──────── Recorded data ────────

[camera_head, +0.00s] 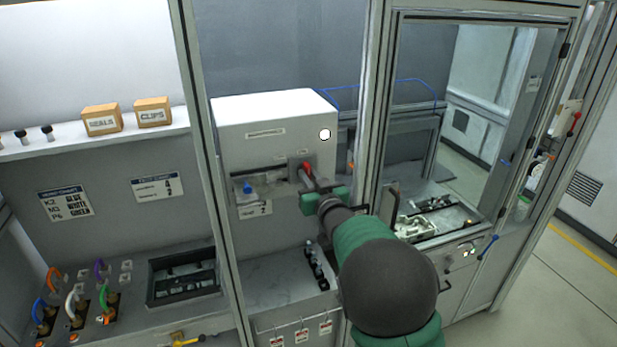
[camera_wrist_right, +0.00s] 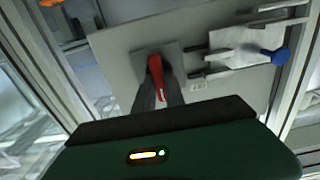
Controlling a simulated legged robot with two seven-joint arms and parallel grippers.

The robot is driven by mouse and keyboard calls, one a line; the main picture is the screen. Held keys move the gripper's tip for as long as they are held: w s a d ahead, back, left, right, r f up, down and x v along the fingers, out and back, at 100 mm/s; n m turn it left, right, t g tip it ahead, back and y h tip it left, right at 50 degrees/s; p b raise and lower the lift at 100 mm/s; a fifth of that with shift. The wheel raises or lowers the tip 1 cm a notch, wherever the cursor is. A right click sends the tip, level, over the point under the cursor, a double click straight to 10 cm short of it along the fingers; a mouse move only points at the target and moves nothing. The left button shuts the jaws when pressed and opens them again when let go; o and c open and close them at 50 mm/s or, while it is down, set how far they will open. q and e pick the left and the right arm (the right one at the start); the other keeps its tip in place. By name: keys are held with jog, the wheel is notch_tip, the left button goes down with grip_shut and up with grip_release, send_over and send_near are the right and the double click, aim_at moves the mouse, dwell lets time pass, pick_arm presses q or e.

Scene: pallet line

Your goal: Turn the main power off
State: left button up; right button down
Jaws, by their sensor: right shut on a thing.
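The red switch handle (camera_head: 305,168) sits on a grey plate on the front of a white cabinet (camera_head: 262,125). In the right wrist view the red handle (camera_wrist_right: 155,66) stands between the dark fingers of my right gripper (camera_wrist_right: 157,95). In the head view my right gripper (camera_head: 318,187) reaches the switch from the lower right and is shut on the handle, partly covering it. My left gripper is in neither view.
A blue knob (camera_head: 247,187) on a sliding latch is left of the switch; it also shows in the right wrist view (camera_wrist_right: 274,56). Frame posts (camera_head: 205,150) flank the cabinet. Boxes labelled SEALS (camera_head: 102,120) and CLIPS (camera_head: 153,112) stand on the left shelf.

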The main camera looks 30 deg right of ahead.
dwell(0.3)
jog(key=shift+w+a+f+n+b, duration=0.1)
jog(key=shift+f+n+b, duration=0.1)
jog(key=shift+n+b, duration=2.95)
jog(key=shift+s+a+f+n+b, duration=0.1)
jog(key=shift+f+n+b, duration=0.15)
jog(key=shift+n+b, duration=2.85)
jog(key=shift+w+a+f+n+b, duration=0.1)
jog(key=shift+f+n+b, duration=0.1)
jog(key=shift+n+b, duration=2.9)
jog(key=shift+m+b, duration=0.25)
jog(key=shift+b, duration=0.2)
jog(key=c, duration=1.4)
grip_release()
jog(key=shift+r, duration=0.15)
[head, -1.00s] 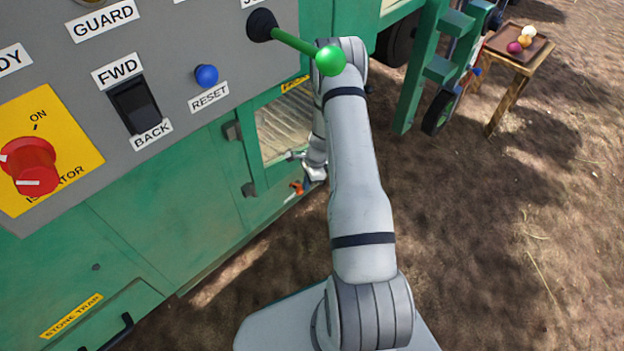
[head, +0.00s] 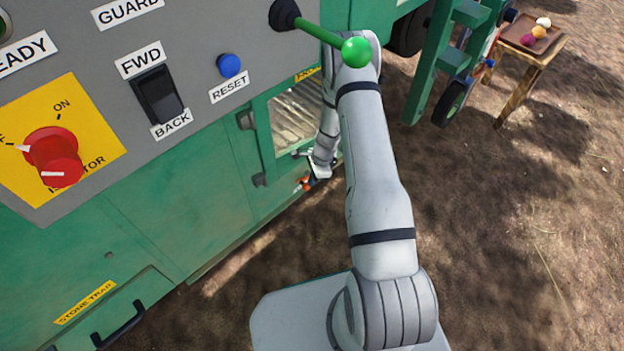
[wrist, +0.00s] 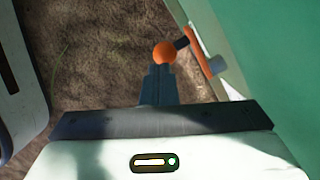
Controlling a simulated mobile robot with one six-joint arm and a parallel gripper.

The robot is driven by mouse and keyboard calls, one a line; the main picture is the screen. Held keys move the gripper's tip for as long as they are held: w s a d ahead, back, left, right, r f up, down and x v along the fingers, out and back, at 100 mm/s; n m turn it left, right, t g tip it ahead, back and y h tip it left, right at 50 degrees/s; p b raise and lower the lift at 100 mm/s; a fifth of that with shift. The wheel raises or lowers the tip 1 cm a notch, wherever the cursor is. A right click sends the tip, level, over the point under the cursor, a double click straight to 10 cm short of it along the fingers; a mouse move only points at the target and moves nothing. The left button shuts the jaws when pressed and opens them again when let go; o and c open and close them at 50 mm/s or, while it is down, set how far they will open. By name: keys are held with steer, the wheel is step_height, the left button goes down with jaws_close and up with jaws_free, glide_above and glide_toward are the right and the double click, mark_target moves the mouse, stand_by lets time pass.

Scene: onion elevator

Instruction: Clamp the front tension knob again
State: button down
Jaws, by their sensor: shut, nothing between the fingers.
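An orange ball-ended handle, apparently the front tension knob (wrist: 165,53), shows in the wrist view just beyond my fingertips. A dark stem joins its ball to an orange bar (wrist: 204,52) by the green machine's side. My gripper (wrist: 161,70) is shut and empty, its tips at the near side of the ball. I cannot tell whether they touch it. In the head view the knob is a small orange spot (head: 304,183) low by the green wall, and my gripper (head: 314,177) is beside it, too small to make out its fingers.
The grey panel (head: 205,125) carries a red isolator knob (head: 52,157), a black switch (head: 158,95), a blue reset button (head: 229,66) and a green-ball lever (head: 356,52). A wooden stand (head: 530,60) with a tray is at the far right. The ground right of my arm is open.

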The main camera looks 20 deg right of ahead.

────────

Beginning with the line above that contains "[camera_wrist_right, +0.00s]" and finishing with the line that contains "Controlling a simulated legged", print those lines exactly and only. Skip all pictures.

[camera_wrist_right, +0.00s] 
Controlling a simulated legged robot with two seven-joint arms and parallel grippers.

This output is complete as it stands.